## DESCRIPTION OF THE TASK:
Read the listing and extract each line that includes the word "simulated".

Collection entries
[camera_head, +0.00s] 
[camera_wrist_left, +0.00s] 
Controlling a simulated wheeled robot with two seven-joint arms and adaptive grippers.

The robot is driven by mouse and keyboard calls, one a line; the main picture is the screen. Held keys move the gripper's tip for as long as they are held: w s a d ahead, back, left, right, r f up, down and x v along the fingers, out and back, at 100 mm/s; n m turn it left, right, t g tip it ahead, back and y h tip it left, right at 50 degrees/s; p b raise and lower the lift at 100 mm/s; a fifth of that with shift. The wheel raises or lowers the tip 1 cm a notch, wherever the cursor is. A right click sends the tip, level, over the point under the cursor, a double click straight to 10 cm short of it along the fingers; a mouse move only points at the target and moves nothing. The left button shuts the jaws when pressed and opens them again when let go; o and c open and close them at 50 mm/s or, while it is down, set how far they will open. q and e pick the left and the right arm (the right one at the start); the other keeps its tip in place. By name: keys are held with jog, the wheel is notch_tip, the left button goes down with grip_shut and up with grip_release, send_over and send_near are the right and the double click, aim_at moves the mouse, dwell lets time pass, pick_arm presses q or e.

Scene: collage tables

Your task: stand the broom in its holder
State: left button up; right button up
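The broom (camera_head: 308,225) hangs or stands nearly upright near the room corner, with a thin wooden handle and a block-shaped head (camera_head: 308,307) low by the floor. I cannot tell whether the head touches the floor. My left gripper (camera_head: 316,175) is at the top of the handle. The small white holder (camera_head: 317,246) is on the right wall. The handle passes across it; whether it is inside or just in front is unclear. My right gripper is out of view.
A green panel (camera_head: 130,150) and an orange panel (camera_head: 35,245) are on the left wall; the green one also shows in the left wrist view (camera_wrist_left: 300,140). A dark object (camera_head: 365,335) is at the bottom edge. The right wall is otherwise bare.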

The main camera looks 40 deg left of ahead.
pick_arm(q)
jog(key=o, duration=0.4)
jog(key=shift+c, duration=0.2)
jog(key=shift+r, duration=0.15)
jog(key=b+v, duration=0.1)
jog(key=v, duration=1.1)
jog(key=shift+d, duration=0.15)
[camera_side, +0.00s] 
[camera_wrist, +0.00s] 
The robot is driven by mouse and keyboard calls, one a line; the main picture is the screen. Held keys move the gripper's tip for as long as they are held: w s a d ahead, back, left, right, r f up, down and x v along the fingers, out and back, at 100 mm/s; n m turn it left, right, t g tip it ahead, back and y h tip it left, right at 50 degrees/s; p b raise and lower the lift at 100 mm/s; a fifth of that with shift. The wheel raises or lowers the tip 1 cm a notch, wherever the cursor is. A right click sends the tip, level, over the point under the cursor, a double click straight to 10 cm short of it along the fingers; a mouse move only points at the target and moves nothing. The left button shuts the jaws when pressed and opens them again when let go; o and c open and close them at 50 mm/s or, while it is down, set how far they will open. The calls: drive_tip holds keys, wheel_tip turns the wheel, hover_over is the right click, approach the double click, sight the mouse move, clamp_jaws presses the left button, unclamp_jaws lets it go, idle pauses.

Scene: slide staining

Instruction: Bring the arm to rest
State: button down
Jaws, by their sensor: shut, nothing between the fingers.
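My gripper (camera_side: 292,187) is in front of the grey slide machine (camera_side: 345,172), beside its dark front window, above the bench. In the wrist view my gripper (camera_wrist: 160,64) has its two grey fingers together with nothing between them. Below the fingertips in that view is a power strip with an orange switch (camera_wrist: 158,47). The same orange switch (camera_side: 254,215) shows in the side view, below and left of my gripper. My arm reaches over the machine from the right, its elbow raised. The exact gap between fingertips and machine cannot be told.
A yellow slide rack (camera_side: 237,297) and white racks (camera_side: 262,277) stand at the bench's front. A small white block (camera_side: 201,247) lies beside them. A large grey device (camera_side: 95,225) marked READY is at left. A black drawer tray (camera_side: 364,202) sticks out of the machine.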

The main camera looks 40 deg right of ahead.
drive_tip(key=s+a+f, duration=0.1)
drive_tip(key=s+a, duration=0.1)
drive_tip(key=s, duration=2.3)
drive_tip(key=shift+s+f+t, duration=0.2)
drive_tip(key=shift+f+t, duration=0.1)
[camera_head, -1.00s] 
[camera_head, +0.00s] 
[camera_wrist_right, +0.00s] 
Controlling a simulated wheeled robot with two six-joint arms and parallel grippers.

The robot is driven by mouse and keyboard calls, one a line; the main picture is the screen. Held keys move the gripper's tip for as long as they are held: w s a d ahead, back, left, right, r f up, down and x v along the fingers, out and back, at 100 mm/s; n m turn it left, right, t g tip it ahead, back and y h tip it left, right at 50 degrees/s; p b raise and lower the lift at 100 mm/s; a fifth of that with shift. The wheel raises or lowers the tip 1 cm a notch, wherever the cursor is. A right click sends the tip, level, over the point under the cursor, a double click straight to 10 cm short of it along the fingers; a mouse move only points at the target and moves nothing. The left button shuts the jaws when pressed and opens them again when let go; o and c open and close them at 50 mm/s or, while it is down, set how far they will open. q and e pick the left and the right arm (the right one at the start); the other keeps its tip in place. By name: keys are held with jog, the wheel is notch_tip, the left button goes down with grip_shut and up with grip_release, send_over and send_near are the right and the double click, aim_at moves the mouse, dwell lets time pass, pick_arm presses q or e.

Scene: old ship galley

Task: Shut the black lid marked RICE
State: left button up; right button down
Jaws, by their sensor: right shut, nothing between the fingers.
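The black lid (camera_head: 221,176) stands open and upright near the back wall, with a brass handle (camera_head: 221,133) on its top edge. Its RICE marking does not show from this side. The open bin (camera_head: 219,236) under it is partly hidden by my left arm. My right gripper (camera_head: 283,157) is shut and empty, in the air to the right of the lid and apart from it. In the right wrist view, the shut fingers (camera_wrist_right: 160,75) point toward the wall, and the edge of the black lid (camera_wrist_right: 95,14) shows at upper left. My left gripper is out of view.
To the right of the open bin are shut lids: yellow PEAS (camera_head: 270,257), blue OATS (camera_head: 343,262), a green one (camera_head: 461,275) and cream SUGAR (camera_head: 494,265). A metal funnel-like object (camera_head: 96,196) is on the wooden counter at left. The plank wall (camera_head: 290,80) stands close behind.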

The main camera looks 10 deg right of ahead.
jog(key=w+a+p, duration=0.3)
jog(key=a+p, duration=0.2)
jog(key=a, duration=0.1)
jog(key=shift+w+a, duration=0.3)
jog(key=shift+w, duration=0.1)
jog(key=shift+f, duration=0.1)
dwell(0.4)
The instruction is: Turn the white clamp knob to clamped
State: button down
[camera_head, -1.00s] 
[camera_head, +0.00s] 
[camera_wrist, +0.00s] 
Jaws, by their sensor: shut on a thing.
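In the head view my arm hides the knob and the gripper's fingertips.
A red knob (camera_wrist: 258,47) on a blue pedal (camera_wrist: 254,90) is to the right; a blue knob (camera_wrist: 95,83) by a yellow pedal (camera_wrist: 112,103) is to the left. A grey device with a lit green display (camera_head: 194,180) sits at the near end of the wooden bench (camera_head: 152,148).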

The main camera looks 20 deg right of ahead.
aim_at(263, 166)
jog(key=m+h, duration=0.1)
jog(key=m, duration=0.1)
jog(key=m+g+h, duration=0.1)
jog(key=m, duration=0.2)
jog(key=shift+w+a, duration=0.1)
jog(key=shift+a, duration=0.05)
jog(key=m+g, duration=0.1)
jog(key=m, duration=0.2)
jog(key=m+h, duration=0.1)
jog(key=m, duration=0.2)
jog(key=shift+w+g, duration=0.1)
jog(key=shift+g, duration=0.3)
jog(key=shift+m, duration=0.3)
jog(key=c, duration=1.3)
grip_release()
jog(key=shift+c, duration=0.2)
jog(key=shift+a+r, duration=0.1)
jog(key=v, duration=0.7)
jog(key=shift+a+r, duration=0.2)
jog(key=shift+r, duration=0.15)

## RESPONSE TO THIS EXERCISE:
Controlling a simulated wheeled robot with two seven-joint arms and adaptive grippers.
Controlling a simulated wheeled robot with two six-joint arms and parallel grippers.

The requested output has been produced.